Hyperparameters live on the SpamClassifier singleton (found in the WebUI under Settings › Spam Filter › Classifier), inside the selected model variant. The FtrlFh variant uses feature hashing; the FtrlCcfh variant uses cuckoo feature hashing and carries a second, dedicated hyperparameter set for the cuckoo indicator.

Feature space size

By default the classifier uses a feature space of size 2²⁰. The feature space defines the number of distinct weight slots available to the model after feature hashing has been applied. Each extracted feature is mapped, via hashing, to one of these slots, and the corresponding weight contributes to the final classification score. A larger feature space reduces the probability of collisions between unrelated features, improving accuracy at the cost of increased memory usage. A smaller feature space conserves memory but increases collision rates. The default represents a balance that works well for most deployments.

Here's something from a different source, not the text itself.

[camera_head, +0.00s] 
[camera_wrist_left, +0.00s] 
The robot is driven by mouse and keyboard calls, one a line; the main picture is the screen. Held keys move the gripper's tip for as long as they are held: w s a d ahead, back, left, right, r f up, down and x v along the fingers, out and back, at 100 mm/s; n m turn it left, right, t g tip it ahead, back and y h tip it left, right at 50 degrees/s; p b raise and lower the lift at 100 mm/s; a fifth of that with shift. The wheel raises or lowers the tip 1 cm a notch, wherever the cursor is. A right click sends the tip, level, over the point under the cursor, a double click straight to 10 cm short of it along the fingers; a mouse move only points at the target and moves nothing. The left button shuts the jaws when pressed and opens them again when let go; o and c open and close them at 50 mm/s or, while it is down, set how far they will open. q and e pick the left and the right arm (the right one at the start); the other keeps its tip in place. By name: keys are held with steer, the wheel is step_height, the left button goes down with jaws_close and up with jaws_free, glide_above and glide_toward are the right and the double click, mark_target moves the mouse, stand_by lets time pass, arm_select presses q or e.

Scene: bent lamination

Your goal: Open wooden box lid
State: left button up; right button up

The feature-space size is set through numFeatures on the parameters object, expressed as the exponent of 2 (so "20" corresponds to 2²⁰).

Feature normalisation

Before features are presented to the classifier, Stalwart applies feature normalisation to improve numerical stability and learning efficiency. By default, sublinear term-frequency scaling is used, implemented as a log1p transformation. This reduces the influence of very frequent features by compressing their magnitude, while still preserving relative differences. In practice, this prevents repeated tokens or patterns from dominating the model purely because of frequency.

After scaling, features are L2-normalised using the Euclidean norm. This step ensures that the overall feature vector has unit length, making predictions less sensitive to variations in message length and feature count. L2 normalisation also improves the behaviour of gradient-based optimisation methods such as FTRL by keeping updates well-conditioned.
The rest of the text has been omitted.